Sens. Ted Cruz and Mike Lee Introduce State Marriage Defense Act

Sens. Ted Cruz and Mike Lee Introduce State Marriage Defense Act

On Thursday, U.S. Sens. Ted Cruz (R-TX) and Mike Lee (R-UT) introduced S. 2024, the State Marriage Defense Act, which allows states to set their own standards as to what defines marriage and protects the states from having the federal government encroach on that territory. 

Thirty-three states define marriage as the union between one man and one woman.

Cruz stated:

I support traditional marriage. Under President Obama, the federal government has tried to re-define marriage and to undermine the constitutional authority of each state to define marriage consistent with the values of its citizens. The Obama Administration should not be trying to force gay marriage on all 50 states. We should respect the states, and the definition of marriage should be left to democratically elected legislatures, not dictated from Washington. This bill will safeguard the ability of states to preserve traditional marriage for [their] residents.

Lee echoed:

How a state should define marriage should be left up to the citizens of each state. It is clear the Obama administration finds the principles of federalism inconvenient in its effort to force states to redefine the institution of marriage. The State Marriage Defense Act provides an important protection for states, respecting the right to choose for themselves how each will treat the institution of marriage under the law.

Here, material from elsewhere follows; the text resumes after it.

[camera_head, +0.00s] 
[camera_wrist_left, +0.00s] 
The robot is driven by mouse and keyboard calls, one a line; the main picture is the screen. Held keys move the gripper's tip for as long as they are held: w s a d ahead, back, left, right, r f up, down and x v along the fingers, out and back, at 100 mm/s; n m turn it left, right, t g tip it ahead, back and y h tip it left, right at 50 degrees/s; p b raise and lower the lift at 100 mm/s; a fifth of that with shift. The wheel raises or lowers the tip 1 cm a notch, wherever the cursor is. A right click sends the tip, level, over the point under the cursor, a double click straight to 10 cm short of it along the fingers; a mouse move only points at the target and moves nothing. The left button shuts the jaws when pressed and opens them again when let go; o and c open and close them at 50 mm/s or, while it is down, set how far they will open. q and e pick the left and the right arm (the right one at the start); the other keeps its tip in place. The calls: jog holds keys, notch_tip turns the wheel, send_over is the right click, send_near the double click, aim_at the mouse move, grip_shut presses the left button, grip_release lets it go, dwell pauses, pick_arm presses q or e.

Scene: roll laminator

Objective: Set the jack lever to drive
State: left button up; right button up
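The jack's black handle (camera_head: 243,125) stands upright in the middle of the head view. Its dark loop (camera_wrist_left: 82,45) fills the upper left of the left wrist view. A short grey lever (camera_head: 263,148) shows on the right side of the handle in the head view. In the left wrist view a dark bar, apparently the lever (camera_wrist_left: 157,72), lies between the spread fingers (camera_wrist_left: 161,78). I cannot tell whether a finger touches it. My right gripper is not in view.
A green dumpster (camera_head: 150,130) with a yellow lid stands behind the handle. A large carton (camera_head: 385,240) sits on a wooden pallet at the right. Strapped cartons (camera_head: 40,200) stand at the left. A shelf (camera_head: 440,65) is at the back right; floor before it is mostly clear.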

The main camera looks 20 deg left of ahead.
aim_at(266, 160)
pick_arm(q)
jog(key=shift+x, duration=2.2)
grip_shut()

As Cruz’s website asserts:

In United States v. Windsor, the Supreme Court improperly held Section 3 of the Defense of Marriage Act (DOMA) to be unconstitutional. Nevertheless, the Supreme Court’s reasoning requires the federal government to respect the primacy of the states in defining marriage. Unfortunately, since the Windsor decision, the Obama Administration’s agenda to force same-sex marriage has led both to the violation of these principles and to the rise of inconsistencies among several federal agencies that either look to the law of the state where an individual lives to determine eligibility for marital benefits or recognize marriages based solely on the law of the state where a marriage ceremony was held. The State Marriage Defense Act will correct this inconsistency and protect states from an out of control administration that is seeking to force same sex marriage upon states that define marriage as the union between one man and one woman.

United States v. Windsor was the case in which Edith Windsor and Thea Spyer married in Toronto in 2007, where same-sex marriages were legal. At the time the women moved to New York, the state recognized their marriage. 

When Spyer died, the IRS denied Windsor a spousal estate tax exception because under the Defense of Marriage Act (DOMA) the federal government did not recognize same-sex marriages for the purpose of federal benefits. 

The Obama administration argued that the use of sexual orientation to determine which people could receive benefits was a suspect classification that deserved higher scrutiny, which means DOMA would be impermissible. Opponents argued that DOMA was a rational solution to the very real government objective of having a uniform definition of marriage.